--- START ---
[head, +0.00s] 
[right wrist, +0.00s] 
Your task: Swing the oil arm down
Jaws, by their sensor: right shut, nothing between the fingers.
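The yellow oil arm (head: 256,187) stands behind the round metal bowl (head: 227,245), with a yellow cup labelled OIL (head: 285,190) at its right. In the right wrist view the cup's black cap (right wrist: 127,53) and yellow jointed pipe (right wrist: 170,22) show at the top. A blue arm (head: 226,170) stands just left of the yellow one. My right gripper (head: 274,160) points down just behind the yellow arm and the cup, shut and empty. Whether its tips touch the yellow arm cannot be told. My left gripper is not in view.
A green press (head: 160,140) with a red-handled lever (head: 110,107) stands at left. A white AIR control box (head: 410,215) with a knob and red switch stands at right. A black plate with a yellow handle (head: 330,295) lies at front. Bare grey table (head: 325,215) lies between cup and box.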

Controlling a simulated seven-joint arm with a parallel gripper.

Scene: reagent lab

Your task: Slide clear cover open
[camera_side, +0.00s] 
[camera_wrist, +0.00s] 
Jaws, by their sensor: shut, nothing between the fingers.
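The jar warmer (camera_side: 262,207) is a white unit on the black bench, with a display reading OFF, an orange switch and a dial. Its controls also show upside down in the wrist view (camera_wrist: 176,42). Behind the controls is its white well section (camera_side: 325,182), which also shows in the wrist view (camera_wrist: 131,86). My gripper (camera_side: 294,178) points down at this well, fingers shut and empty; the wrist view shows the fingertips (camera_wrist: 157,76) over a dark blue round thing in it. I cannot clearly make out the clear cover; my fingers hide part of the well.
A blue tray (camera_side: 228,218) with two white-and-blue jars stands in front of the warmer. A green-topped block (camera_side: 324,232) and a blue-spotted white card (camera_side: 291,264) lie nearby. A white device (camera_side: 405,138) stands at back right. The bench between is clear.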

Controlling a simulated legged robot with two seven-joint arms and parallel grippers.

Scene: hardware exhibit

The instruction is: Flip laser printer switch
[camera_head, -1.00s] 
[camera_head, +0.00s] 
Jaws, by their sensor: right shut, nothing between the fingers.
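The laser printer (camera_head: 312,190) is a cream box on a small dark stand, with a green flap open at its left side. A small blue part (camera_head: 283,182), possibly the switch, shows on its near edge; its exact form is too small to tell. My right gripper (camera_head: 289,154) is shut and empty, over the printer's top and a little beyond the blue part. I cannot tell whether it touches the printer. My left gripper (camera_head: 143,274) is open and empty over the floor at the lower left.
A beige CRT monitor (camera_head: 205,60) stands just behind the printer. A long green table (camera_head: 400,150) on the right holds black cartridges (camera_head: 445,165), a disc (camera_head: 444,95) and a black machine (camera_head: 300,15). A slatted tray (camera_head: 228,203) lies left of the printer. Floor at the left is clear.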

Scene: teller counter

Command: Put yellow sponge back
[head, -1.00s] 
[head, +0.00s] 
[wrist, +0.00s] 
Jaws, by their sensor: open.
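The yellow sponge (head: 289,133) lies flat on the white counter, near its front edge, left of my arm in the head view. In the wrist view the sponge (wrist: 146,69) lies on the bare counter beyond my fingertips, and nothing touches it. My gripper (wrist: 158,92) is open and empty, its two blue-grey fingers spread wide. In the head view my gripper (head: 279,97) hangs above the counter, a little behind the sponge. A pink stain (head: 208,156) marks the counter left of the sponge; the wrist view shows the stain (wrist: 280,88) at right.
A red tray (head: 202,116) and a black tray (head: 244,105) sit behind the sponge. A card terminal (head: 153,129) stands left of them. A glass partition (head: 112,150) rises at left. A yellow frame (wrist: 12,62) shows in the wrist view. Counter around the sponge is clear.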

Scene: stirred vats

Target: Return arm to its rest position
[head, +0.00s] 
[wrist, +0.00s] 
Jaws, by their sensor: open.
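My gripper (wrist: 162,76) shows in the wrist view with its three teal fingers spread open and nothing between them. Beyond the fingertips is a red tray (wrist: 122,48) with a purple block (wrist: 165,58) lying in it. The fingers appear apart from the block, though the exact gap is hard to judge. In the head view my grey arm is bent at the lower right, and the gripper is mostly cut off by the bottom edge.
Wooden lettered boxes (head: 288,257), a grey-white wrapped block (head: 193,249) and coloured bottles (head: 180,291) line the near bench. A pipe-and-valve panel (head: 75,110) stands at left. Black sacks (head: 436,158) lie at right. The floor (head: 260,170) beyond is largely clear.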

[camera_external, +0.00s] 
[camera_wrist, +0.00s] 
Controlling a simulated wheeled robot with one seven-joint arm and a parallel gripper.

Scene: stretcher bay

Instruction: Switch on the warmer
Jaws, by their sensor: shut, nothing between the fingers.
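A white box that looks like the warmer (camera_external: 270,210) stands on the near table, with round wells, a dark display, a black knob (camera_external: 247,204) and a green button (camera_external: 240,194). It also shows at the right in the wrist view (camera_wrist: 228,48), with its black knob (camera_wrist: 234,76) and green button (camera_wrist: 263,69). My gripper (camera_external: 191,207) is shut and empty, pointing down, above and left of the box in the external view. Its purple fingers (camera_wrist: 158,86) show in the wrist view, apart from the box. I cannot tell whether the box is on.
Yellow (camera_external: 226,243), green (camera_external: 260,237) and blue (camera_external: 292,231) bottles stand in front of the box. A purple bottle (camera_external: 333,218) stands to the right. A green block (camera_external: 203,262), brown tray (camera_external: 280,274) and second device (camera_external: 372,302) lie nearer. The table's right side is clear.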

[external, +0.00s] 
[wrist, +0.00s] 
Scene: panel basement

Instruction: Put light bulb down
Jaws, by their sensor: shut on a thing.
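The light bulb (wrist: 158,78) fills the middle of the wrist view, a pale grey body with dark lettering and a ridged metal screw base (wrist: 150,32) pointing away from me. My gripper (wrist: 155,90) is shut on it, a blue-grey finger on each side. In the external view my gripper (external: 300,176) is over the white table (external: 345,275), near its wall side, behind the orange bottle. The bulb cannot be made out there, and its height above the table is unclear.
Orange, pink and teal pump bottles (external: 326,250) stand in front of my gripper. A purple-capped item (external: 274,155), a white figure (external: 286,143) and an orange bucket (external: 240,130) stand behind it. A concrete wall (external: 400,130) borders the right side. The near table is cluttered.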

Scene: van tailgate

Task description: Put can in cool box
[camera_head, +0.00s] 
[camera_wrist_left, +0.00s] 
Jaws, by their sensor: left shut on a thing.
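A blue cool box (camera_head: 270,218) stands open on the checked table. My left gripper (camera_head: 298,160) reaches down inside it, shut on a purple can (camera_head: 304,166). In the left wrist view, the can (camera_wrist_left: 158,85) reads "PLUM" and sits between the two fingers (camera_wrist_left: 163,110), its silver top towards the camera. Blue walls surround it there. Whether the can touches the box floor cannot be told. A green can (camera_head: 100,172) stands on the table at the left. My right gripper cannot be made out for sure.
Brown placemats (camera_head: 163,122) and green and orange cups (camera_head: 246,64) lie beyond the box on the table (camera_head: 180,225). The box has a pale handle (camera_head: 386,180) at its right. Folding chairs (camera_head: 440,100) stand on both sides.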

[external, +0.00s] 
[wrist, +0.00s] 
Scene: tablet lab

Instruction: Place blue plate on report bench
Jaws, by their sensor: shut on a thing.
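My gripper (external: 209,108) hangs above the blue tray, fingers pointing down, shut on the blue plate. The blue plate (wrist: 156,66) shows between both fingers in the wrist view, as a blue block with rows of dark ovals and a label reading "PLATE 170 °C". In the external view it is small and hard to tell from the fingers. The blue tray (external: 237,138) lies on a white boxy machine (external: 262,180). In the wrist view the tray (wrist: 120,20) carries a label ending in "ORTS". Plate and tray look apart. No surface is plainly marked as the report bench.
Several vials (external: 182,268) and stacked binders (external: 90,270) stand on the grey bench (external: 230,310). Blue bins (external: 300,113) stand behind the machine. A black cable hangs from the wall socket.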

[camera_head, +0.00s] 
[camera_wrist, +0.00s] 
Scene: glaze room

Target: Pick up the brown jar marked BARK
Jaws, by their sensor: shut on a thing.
--- END ---
#### Stated problem:
Your task is to report how many lines of the material include the string "seven". Give the number and no other words.

#### Answer to the task:
3